This one is for those you who think Edward Snowden’s betrayal of his country (“Betrayal of his country?” What a quaint concept! How droll! This old guy is really out of it!) did no harm.
Of course, Snowden fans won’t be bothered by it, thanks to the pied piper effect he has on privacy fetishists. They’ll still think it’s a good thing. But it isn’t.
Senate Intelligence Committee leaders are vowing to explore ways to grant more government access to secure communications, after intelligence outfits failed to pick up on direct chatter between the perpetrators of the Paris attacks.
Lawmakers said it was time to intensify discussions over what technology companies such as Apple and Google could do to help unscramble key information on devices such as Iphones and apps like WhatsApp, where suspected terrorists have communicated. Those companies made changes last year to their smartphone operating systems preventing the companies themselves from accessing that information…

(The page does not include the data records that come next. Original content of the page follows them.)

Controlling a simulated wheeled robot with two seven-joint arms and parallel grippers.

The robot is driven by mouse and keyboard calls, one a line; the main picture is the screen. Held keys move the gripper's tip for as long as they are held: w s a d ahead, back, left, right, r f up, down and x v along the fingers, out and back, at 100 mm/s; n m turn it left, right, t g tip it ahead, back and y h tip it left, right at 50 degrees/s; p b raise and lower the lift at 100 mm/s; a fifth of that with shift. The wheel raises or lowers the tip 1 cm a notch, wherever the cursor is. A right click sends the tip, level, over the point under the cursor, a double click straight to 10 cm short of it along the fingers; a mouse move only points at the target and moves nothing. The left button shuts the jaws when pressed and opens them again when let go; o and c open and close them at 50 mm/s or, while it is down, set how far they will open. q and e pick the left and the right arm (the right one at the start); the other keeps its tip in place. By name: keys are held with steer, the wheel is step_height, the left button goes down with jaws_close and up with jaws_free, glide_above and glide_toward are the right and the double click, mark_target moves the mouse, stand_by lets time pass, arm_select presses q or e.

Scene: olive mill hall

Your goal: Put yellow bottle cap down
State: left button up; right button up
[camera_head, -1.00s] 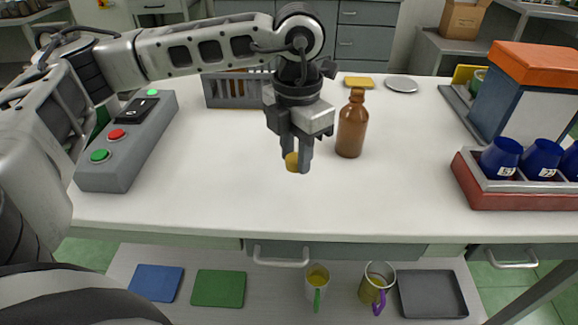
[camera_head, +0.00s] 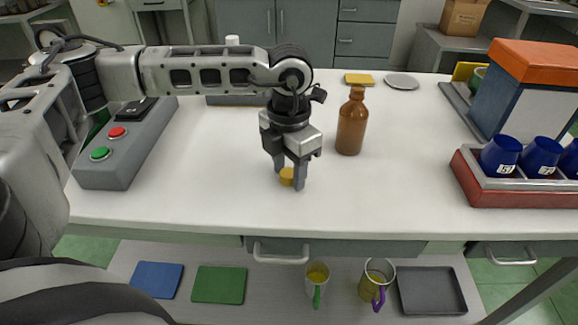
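The yellow bottle cap (camera_head: 286,177) is small and round, between the fingertips of my left gripper (camera_head: 288,175). The gripper points down and looks shut on the cap, very low over the front middle of the white table (camera_head: 390,200). I cannot tell whether the cap touches the tabletop. The right finger hides part of the cap. A brown bottle (camera_head: 351,127) stands upright to the right of the gripper, apart from it. My right gripper is not in view.
A grey button box (camera_head: 110,165) stands at the left. A red-and-grey rack (camera_head: 520,191) with blue cups and an orange-topped machine (camera_head: 535,90) stand at the right. A yellow sponge-like block (camera_head: 359,79) and a grey disc (camera_head: 401,82) lie at the back. The table's front middle is clear.

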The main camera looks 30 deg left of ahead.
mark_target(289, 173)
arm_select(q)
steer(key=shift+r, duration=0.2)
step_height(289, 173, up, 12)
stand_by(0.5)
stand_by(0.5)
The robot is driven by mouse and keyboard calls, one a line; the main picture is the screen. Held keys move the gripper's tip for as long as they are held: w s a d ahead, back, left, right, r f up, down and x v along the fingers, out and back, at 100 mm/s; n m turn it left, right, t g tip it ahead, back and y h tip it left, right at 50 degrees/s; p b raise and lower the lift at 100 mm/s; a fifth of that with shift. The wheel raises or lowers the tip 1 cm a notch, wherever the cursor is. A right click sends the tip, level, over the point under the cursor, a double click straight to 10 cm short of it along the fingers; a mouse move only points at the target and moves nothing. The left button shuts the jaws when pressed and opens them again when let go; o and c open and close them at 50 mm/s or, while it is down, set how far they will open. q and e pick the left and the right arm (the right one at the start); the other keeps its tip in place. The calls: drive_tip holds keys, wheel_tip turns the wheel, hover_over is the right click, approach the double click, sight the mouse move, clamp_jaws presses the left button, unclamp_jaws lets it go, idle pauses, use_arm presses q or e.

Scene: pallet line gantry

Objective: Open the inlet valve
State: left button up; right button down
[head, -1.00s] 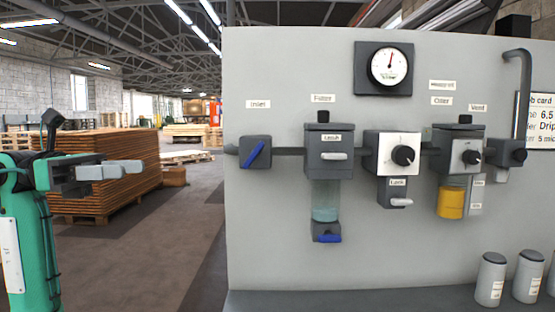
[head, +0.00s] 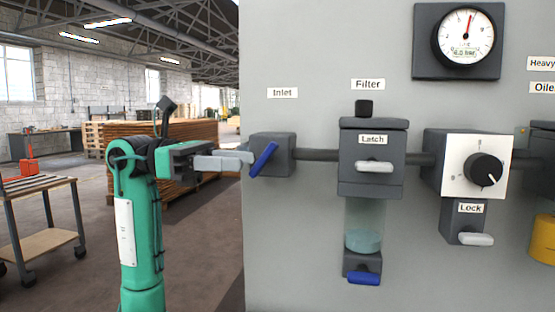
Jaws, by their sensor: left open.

“It is likely that encryption, end-to-end encryption, was used to communicate between those individuals in Belgium, in France and in Syria,” said Senate Intelligence Committee Chairman Richard Burr (R-N.C.), following a closed-door briefing for committee members on Tuesday. “It’s a wake-up call for America and our global partners that globally, we need to begin the debate on what we do on encrypted networks, because it makes us blind to the communications and to the actions of potential adversaries.”…
Makes sense. The idea of allowing terrorists to privatize their use of public bandwidth so that they can kill innocents is an outrage, and fortunately one that is easy enough to address — technically, anyway. But there’s a rub, and you probably already know what it is:
Previously, the government could issue a warrant to force tech companies to cough up data from its users. But following the Edward Snowden leaks, and a heightened sense of privacy from the public about the government’s access to personal information, companies began clamping down….
Sure, there are other obstacles, such as Silicon Valley’s greed: As The Wall Street Journal reports, the problem is “technology companies that sell products based on the promise that corporate data will be secure from hackers and government surveillance.” But politically, I believe that could be overcome, leaving the ridiculous attitude that Snowden has engendered in this country as the main problem.
If we can overcome that, we’ll have taken an important step back toward sanity in our security arrangements.